#### Dataset extract:
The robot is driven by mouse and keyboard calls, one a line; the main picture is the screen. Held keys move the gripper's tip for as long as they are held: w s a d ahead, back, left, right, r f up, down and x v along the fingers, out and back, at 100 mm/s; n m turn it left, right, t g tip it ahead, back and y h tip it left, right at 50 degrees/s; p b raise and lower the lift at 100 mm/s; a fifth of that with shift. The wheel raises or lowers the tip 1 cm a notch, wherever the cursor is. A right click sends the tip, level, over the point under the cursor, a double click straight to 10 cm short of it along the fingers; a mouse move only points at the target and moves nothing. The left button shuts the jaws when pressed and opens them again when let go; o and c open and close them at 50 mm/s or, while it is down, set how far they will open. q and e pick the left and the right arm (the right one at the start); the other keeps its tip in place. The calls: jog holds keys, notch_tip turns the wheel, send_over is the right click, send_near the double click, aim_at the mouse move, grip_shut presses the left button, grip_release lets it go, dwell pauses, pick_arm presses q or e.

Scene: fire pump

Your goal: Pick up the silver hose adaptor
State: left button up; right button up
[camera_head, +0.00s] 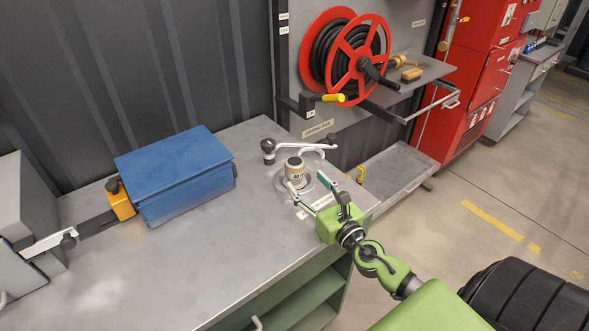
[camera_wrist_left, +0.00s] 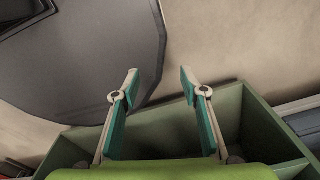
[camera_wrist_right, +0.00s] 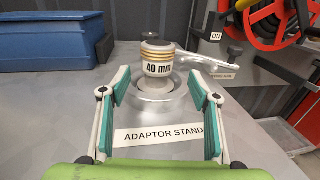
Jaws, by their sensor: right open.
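The silver hose adaptor (camera_head: 295,171) stands upright on the round adaptor stand (camera_wrist_right: 152,95) near the metal bench's corner. It has gold rings, a dark top and a "40 mm" label, and shows in the right wrist view (camera_wrist_right: 158,66). My right gripper (camera_head: 309,187) is open and empty, just in front of the adaptor. In the right wrist view its fingers are spread to either side, with the adaptor beyond and between them; I see no contact. My left gripper (camera_wrist_left: 159,73) is open and empty in the left wrist view, above a green shelf unit.
A silver lever arm with a dark knob (camera_head: 268,146) lies behind the adaptor. A blue box (camera_head: 175,173) sits farther left on the bench (camera_head: 200,265). A red hose reel (camera_head: 355,55) hangs behind. The bench's front middle is clear.

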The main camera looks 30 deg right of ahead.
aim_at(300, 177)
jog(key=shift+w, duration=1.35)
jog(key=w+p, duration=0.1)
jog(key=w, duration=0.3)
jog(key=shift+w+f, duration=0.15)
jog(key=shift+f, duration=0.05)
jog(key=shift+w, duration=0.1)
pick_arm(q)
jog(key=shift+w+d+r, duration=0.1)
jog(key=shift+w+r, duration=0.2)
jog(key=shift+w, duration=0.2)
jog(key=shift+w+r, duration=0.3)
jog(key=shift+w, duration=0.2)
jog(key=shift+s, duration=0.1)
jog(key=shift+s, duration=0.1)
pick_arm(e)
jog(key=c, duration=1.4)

#### Set exercise:
Copy word for word every line from the one with "[camera_head, +0.00s]" through the one with "[camera_wrist_right, +0.00s]", including both. No pictures belong in the copy.

#### Task response:
[camera_head, +0.00s] 
[camera_wrist_left, +0.00s] 
[camera_wrist_right, +0.00s] 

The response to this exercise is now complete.